Sobre os motivos determinantes da sua primeira viagem, se a Crónica os não declarasse de modo expresso, era possível tecer algumas conjecturas. Podia admitir-se, por exemplo, que Nuno Tristão fosse atraído para uma possível aquisição de escravos, por compra ou por assaltos a pequenos povoados ribeirinhos. Foi através deste último procedimento que por esse tempo se iniciou a obtenção de escravos negros, acção que, de resto, havia de continuar mesmo depois de seriamente reprovada pelo infante Henrique, via gorarem-se desse modo os seus planos de estabelecer com os Africanos linhas de comércio; com os ataques repetidos, as populações da orla marítima abandonavam as suas aldeias próximas do mar, para se refugiarem no interior, deixando a costa deserta; e sem interlocutores não é possível negociar.

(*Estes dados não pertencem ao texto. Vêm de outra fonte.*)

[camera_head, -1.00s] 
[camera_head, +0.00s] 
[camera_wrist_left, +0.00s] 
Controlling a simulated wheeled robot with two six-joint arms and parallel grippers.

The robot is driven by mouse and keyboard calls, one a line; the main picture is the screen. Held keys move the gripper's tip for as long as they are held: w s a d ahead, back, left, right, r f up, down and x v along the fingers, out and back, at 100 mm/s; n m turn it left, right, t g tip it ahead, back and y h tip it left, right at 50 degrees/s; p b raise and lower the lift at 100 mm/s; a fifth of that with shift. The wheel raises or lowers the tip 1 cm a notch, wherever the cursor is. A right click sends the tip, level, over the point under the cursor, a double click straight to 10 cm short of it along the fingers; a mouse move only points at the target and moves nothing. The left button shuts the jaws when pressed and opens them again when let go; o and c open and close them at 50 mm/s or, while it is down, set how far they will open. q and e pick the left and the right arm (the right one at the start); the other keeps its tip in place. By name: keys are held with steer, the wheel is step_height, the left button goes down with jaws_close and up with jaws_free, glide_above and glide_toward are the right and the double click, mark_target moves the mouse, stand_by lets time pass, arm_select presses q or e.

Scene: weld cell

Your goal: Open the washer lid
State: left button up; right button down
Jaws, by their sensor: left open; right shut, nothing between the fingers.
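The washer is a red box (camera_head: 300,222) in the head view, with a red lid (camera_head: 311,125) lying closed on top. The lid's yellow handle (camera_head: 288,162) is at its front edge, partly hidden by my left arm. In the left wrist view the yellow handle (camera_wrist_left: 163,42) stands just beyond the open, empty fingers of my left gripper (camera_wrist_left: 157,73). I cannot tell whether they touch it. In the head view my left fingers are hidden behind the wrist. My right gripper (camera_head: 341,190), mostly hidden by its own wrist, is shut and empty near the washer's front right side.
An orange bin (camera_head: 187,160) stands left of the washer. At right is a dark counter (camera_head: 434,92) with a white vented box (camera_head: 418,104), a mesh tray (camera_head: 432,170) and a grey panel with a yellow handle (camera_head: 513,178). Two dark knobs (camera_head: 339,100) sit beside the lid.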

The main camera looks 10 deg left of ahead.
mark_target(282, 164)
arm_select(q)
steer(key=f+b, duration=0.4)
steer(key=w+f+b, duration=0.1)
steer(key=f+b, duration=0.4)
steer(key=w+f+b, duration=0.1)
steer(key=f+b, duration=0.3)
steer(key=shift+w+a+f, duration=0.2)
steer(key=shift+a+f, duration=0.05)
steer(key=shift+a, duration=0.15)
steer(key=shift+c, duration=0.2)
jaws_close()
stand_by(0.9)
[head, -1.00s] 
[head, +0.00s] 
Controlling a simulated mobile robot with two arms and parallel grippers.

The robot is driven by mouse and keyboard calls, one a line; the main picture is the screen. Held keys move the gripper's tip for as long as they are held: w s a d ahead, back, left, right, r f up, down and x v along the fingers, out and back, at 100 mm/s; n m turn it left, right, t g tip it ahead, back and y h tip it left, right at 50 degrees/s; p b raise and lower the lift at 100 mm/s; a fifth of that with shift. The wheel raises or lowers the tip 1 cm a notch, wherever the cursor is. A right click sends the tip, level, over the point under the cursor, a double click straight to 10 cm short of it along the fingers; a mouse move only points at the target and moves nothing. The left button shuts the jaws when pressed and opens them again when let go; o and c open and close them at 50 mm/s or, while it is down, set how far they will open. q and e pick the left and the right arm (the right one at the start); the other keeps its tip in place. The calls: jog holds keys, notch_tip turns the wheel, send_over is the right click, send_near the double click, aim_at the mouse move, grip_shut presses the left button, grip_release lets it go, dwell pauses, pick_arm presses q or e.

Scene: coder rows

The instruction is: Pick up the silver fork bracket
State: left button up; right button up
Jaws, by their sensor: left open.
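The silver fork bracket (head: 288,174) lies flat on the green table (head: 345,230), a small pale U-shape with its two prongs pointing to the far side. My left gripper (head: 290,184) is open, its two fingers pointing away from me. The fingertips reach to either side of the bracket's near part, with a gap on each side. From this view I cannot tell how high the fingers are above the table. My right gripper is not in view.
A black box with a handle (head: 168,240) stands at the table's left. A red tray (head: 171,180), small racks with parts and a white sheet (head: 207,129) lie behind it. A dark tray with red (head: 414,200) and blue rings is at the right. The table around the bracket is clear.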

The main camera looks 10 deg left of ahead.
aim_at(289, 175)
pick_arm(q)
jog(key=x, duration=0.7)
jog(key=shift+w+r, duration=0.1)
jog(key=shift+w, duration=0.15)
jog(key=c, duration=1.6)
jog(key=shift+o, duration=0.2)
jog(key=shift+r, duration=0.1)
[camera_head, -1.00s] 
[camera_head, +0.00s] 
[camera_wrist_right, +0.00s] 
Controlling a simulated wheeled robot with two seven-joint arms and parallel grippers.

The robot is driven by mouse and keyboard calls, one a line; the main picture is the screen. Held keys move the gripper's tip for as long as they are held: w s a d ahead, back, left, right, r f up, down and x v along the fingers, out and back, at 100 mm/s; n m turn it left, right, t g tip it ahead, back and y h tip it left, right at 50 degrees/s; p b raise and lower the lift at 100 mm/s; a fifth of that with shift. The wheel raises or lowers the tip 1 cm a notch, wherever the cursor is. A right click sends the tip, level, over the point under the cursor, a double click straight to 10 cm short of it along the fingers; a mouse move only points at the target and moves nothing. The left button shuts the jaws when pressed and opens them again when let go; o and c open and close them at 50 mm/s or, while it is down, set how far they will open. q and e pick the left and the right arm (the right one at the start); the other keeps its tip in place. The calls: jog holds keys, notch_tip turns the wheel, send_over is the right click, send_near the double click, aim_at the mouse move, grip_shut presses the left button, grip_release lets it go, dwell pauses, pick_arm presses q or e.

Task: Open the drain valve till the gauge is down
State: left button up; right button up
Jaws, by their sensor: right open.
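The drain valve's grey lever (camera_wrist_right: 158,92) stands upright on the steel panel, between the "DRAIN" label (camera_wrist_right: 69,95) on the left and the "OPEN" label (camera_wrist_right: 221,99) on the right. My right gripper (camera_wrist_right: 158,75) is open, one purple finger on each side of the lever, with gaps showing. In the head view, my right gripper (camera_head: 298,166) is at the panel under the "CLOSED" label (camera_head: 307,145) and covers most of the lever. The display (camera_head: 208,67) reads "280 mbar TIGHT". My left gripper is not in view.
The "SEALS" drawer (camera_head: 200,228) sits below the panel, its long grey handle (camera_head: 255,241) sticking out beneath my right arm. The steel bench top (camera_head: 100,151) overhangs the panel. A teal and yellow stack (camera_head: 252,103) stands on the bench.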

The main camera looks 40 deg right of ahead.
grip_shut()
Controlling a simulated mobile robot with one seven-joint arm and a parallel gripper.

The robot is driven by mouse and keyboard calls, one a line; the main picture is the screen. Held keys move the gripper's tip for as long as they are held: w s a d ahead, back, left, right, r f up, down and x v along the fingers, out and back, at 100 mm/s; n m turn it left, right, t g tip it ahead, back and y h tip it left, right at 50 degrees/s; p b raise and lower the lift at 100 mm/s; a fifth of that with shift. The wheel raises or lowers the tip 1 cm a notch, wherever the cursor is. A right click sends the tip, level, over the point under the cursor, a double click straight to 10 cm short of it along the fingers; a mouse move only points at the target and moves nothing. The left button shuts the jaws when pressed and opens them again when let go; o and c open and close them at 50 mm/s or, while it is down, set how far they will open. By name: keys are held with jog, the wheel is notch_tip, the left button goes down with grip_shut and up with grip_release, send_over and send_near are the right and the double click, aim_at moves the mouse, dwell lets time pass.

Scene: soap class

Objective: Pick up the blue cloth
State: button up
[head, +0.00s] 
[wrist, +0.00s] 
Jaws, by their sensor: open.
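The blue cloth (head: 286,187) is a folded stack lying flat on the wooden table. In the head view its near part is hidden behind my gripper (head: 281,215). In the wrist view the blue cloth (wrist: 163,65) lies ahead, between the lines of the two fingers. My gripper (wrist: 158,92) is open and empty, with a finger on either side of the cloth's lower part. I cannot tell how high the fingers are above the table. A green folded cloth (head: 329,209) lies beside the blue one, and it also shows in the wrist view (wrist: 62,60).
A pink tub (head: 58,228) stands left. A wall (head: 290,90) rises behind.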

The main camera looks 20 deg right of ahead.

Seria também de supor, e com igual probabilidade, o êxito da viagem também ficaria assegurado por essa via, que o objectivo que de início a ditara fosse antes carregar o seu navio de peles e gordura de lobos-marinhos, que existiam então em grande abundância no Rio do Ouro, e já em viagens anteriores tinham sido caçados e produzido um apreciável lucro. Esta segunda alternativa podia parecer-nos a mais plausível, porque Nuno Tristão foi encontrar-se com Antão Gonçalves exactamente no Rio do Ouro; a este último capitão, que era guarda-roupa do Infante e partira do Algarve pouco tempo antes de Tristão, tinha o Infante dado a incumbência, expressa e única, de carregar aquele navio de coirama e azeite, nos dizeres de Azurara, ou seja, de peles e óleo. Acrescente-se, porém, e ainda dando crédito ao cronista, que Antão Gonçalves, depois de ter carregado o seu navio, como lhe fora ordenado, não ficara muito satisfeito por se ver limitado a uma tarefa sem relevo militar ou cavaleiresco; ele ambicionava, certamente, ascender na escala social, e não era a caçar lobos-marinhos que podia atingir esse objectivo. Por isso, num discurso que a Crónica reproduz (ou, mais provavelmente, Azurara reinventou), propôs aos seus companheiros que saltassem em terra e fizessem por obter os primeiros cativos; com essa acção alcançavam-se dois fins: o lucro adveniente da venda como escravos daqueles que pudessem capturar; e de algum ou de alguns deles o infante Henrique vir a ter conhecimento da natureza daquela terra e quantos eram os moradores dela. O que foi posto em prática, aliás com um desanimador resultado na primeira tentativa.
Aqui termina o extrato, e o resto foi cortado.